I am looking at existing code and trying to understand how lambda expressions and functional interfaces work.
Here is the code:
public interface MyComparator<T> {
public int compare(T t1, T t2);
public static MyComparator<Person> comparing(Function<Person, Comparable> fun) {
return (p1, p2) -> fun.apply(p1).compareTo(fun.apply(p2));
}
}
The above piece of code compiles properly without any issues, but if I change the return type of the compare method from int to String, I get an error:
Type mismatch: cannot convert from int to String
public int compare(T t1, T t2);
Why is the comparing method dependent on the compare method?
Your function type is Function<Person, Comparable>, which means fun.apply(p1) returns a Comparable. This is an interface defined in the Java standard library, which declares a method named compareTo which returns an int, so therefore your lambda returns an int.

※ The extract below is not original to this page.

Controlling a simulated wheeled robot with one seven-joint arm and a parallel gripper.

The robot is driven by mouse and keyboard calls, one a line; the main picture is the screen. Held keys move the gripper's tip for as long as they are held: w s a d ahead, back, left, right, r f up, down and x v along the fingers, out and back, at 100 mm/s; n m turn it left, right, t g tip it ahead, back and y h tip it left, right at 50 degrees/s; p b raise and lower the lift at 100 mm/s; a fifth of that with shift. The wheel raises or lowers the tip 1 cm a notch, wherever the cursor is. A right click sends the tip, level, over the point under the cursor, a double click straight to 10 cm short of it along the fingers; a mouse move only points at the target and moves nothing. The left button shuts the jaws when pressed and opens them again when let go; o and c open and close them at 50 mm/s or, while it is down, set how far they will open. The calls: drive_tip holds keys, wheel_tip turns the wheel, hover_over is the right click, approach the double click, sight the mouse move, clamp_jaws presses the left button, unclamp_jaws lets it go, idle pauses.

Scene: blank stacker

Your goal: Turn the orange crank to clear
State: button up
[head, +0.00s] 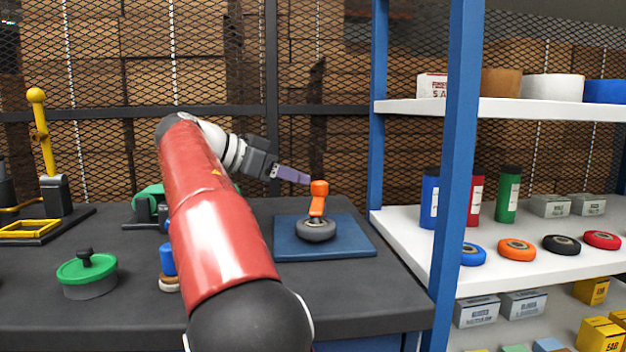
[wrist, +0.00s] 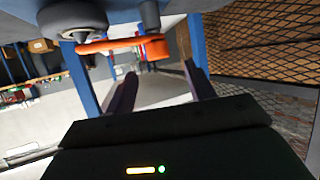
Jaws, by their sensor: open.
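The orange crank (head: 318,195) stands on a grey round hub (head: 316,230) on a blue base plate (head: 350,246). Its upright handle is at the top of the orange arm. In the wrist view the orange crank (wrist: 125,45) lies across the picture ahead of the fingers, with the grey hub (wrist: 72,20) at upper left. My gripper (head: 305,178) is just left of the crank's handle, at about its height. In the wrist view my gripper (wrist: 157,85) is open, with nothing between its fingers. Whether a finger touches the handle cannot be told.
A blue shelf post (head: 455,180) and white shelves with bottles and rings stand at right. A green-topped round piece (head: 87,270) and a yellow lever (head: 42,130) are at left on the dark table (head: 350,300). A mesh wall is behind.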

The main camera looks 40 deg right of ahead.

This means if you define your functional interface as having a single abstract method returning an int, then your lambda conforms to the functional interface because it does return int. But if you define that abstract method as returning a String, then the lambda does not conform to the functional interface, because it does not return a String.
In the latter case, it is a type error for your comparing method to return that lambda, since the signature of comparing says it should return an instance implementing your functional interface, but the lambda does not conform to that functional interface due to the lambda having the wrong return type.